• **Exercise**
Images should be left out, and everything else in the listing reproduced exactly.

• **Material provided**

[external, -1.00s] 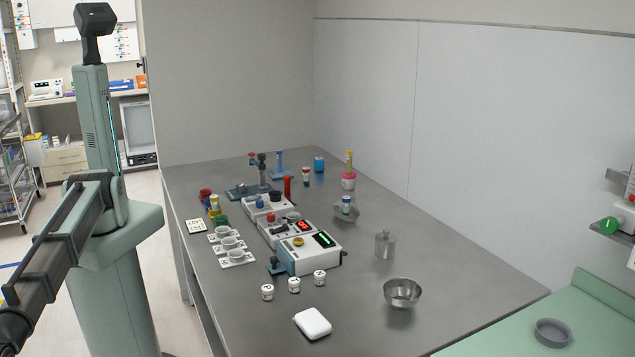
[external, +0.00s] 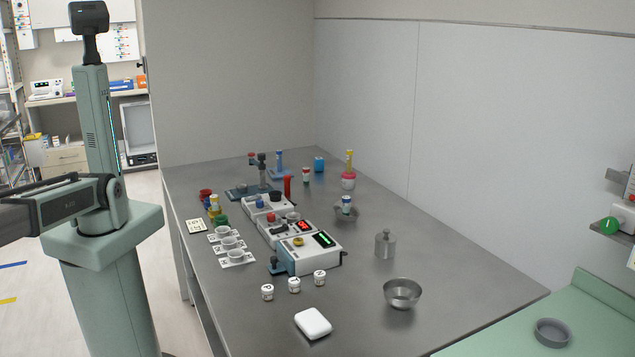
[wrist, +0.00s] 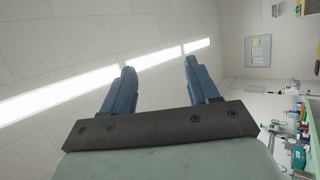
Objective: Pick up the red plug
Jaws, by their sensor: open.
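Several red pieces show on the grey table in the external view, and I cannot tell for sure which is the plug. An upright red cylinder (external: 287,186) stands behind the white devices. A small red piece (external: 271,217) sits on the rear white device, and a red-topped piece (external: 252,156) is on the blue-grey stand at the back. My gripper (wrist: 159,66) shows in the wrist view with two blue fingers apart and nothing between them. It faces the ceiling and wall, far from these pieces, and is outside the external view.
The white devices (external: 314,262) stand mid-table, with white cups (external: 229,243) to their left and small jars (external: 294,285) in front. A metal bowl (external: 402,292), a metal canister (external: 385,244) and a white case (external: 313,323) stand nearer. The table's right side is mostly clear.

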• **Complete response**
[external, -1.00s] 
[external, +0.00s] 
[wrist, +0.00s] 
Objective: Pick up the red plug
Jaws, by their sensor: open.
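Several red pieces show on the grey table in the external view, and I cannot tell for sure which is the plug. An upright red cylinder (external: 287,186) stands behind the white devices. A small red piece (external: 271,217) sits on the rear white device, and a red-topped piece (external: 252,156) is on the blue-grey stand at the back. My gripper (wrist: 159,66) shows in the wrist view with two blue fingers apart and nothing between them. It faces the ceiling and wall, far from these pieces, and is outside the external view.
The white devices (external: 314,262) stand mid-table, with white cups (external: 229,243) to their left and small jars (external: 294,285) in front. A metal bowl (external: 402,292), a metal canister (external: 385,244) and a white case (external: 313,323) stand nearer. The table's right side is mostly clear.

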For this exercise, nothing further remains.